══ Dataset extract ══

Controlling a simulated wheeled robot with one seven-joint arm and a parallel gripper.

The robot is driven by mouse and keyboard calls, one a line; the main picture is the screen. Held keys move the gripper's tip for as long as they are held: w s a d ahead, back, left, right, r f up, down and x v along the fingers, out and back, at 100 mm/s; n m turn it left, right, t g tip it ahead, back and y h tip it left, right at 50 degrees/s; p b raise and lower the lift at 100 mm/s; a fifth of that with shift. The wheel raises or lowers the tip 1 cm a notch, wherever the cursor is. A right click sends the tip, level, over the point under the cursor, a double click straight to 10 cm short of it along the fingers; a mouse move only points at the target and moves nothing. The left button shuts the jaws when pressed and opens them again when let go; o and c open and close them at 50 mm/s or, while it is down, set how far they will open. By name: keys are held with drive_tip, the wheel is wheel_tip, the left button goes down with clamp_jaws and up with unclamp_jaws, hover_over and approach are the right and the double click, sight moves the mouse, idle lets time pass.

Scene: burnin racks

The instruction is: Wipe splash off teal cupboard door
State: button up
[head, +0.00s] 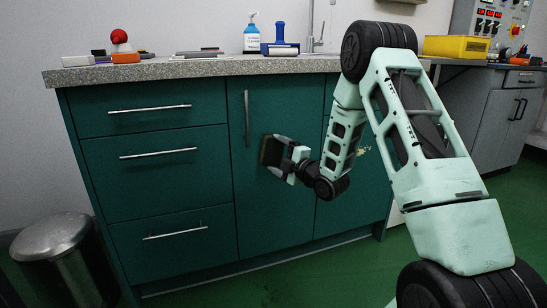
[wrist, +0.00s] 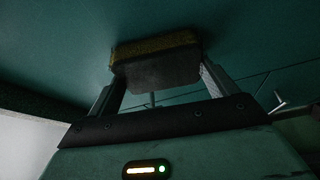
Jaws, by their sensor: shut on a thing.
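My gripper (head: 279,152) is shut on a dark sponge or pad (head: 268,150). In the wrist view the sponge (wrist: 158,62) sits between both fingers, with a yellowish layer facing the teal surface. It is at or very close to the teal cupboard door (head: 275,105), right of that door's vertical handle; I cannot tell if it touches. A small pale beige mark (head: 363,151), perhaps the splash, shows on the teal front further right, beside my arm, which may hide part of it. No splash shows around the sponge in the wrist view.
Teal drawers (head: 155,150) with bar handles are left of the door. A metal pedal bin (head: 62,262) stands at lower left. The green floor in front is clear.

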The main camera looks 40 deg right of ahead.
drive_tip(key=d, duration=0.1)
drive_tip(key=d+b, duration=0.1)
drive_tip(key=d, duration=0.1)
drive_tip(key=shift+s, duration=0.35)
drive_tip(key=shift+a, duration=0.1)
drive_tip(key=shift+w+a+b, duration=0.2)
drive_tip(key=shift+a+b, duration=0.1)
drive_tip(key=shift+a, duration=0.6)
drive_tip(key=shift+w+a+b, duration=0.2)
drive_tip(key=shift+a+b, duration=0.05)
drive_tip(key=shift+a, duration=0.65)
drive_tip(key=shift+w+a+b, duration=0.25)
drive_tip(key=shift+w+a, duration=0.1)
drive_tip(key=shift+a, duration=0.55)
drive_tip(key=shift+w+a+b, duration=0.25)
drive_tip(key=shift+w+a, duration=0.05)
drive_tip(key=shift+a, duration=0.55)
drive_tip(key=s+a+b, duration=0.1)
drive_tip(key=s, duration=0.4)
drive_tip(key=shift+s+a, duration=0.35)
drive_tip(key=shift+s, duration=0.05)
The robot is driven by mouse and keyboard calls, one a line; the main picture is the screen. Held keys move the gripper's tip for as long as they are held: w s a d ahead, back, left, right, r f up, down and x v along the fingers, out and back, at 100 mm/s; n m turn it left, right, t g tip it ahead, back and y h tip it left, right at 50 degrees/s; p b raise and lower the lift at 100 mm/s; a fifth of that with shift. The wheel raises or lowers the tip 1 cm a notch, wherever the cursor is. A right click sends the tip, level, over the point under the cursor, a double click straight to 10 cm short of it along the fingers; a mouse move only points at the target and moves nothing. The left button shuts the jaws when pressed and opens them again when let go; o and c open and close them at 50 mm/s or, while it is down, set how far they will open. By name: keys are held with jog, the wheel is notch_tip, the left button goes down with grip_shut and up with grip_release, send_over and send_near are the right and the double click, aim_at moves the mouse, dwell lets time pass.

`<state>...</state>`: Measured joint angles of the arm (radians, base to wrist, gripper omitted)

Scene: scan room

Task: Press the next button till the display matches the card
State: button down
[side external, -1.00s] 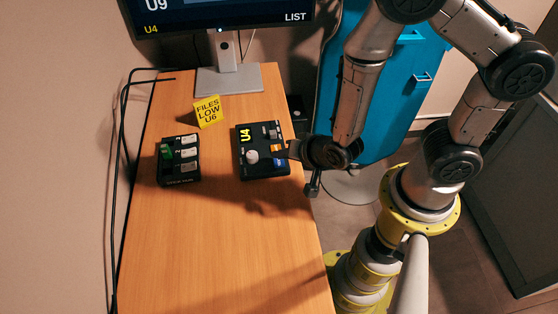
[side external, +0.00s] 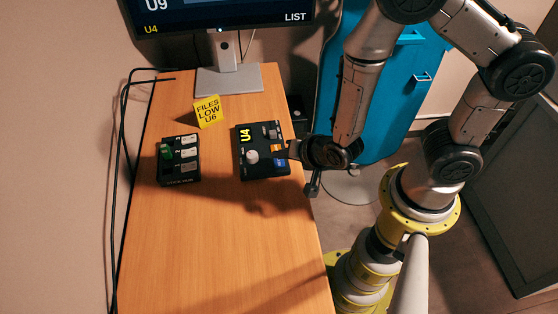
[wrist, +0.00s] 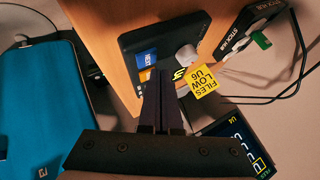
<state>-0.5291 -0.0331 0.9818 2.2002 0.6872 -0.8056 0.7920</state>
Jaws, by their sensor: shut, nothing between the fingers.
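A yellow card (side external: 208,111) stands on the desk and reads "FILES LOW U6"; it also shows in the wrist view (wrist: 204,81). The box carries a pale round knob (side external: 252,157), an orange button (side external: 277,148) and a blue button (side external: 280,161) with lettering too small to read surely. The blue button also shows in the wrist view (wrist: 147,59). My gripper (side external: 291,150) is shut and empty at the box's right edge, beside the orange and blue buttons; contact cannot be told.
A monitor (side external: 220,16) at the back shows "U9", "U4" and "LIST". A black hub (side external: 179,182) with a green stick sits left of the box. Cables (side external: 123,160) run along the left edge. A blue cabinet (side external: 385,100) stands right of the desk. The front desk is clear.

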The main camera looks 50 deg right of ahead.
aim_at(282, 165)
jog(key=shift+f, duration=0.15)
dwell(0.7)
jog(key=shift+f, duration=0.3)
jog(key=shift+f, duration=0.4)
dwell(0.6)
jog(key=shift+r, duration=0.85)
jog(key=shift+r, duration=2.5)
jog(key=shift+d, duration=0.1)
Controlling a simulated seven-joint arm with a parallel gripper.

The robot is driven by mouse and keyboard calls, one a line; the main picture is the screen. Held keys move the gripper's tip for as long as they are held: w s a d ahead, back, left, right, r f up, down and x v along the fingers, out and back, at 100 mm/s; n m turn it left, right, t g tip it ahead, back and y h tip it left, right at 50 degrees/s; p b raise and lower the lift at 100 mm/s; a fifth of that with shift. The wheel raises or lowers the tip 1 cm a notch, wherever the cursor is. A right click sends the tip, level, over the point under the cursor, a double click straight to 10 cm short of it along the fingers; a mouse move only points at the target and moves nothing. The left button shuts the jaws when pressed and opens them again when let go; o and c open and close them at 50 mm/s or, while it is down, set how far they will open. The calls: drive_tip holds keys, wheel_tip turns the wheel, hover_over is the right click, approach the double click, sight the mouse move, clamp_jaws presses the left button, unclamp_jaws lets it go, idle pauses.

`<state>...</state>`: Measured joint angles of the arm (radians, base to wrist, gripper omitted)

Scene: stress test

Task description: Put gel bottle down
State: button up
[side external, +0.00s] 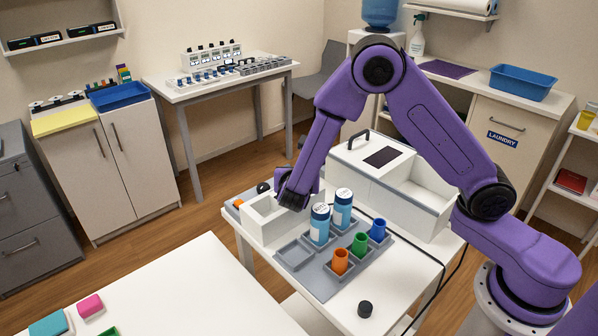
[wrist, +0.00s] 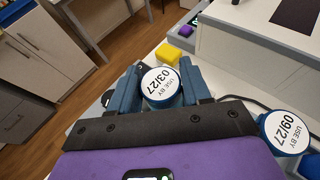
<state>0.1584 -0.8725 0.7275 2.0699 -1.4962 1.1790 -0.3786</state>
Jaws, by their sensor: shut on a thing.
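My gripper (side external: 293,203) is shut on a bottle, the gel bottle (wrist: 161,84), with a round white lid marked "USE BY 03/27" and a blue rim. In the wrist view it sits between the two blue fingers. In the side view I cannot make it out at the gripper, which is low beside a white open bin (side external: 262,230). Two similar blue bottles with white lids stand just right of the gripper, one nearer (side external: 319,226) and one farther (side external: 342,210). A bottle marked "09/27" (wrist: 286,132) shows at the right of the wrist view.
A grey tray (side external: 318,284) on the white table carries an orange cup (side external: 340,262), a green cup (side external: 359,244) and a blue cup (side external: 378,230). A white machine (side external: 405,197) stands behind. A black knob (side external: 365,309) lies near the front. A yellow block (wrist: 168,54) is beyond the fingers.

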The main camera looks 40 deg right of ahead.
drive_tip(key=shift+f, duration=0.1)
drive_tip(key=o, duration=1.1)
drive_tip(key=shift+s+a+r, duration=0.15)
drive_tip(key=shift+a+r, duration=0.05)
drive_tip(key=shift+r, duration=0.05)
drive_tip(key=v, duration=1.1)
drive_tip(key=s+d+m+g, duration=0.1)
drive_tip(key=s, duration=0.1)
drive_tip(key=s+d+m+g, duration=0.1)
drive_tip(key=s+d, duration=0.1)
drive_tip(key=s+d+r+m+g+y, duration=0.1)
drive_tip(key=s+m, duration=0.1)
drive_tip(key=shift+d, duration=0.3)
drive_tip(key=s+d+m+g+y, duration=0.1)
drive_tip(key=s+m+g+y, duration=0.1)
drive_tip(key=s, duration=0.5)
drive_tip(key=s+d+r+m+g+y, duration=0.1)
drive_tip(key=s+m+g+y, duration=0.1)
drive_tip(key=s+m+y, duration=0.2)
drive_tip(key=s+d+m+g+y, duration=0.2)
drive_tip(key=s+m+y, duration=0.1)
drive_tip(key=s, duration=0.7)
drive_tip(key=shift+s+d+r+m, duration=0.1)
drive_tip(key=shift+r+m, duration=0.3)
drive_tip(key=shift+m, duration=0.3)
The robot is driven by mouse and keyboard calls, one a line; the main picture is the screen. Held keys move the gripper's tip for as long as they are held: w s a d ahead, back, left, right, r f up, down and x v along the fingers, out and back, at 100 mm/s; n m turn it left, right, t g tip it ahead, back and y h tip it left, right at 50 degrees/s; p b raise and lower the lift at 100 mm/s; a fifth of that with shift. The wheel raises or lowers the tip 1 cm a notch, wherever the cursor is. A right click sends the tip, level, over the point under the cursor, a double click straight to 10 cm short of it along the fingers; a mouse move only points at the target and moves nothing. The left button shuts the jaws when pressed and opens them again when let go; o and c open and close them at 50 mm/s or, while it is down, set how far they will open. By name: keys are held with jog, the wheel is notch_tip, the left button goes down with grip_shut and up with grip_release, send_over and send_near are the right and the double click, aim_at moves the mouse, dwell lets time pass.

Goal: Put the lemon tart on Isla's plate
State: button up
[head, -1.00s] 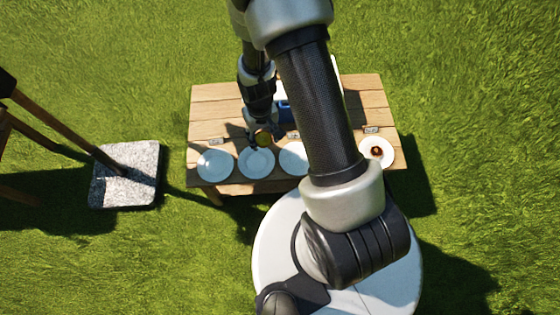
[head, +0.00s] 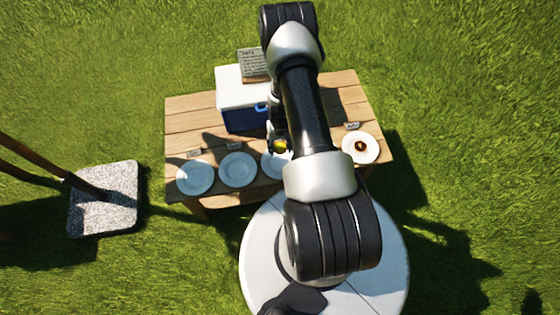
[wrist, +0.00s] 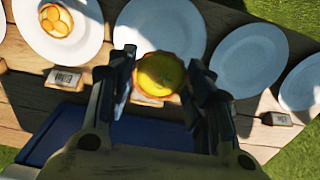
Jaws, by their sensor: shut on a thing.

═══

**Short problem**
Gather and copy every line of the data in which the string "simulated" is found.

**Output**
Controlling a simulated wheeled robot with one seven-joint arm and a parallel gripper.
Controlling a simulated seven-joint arm with a parallel gripper.

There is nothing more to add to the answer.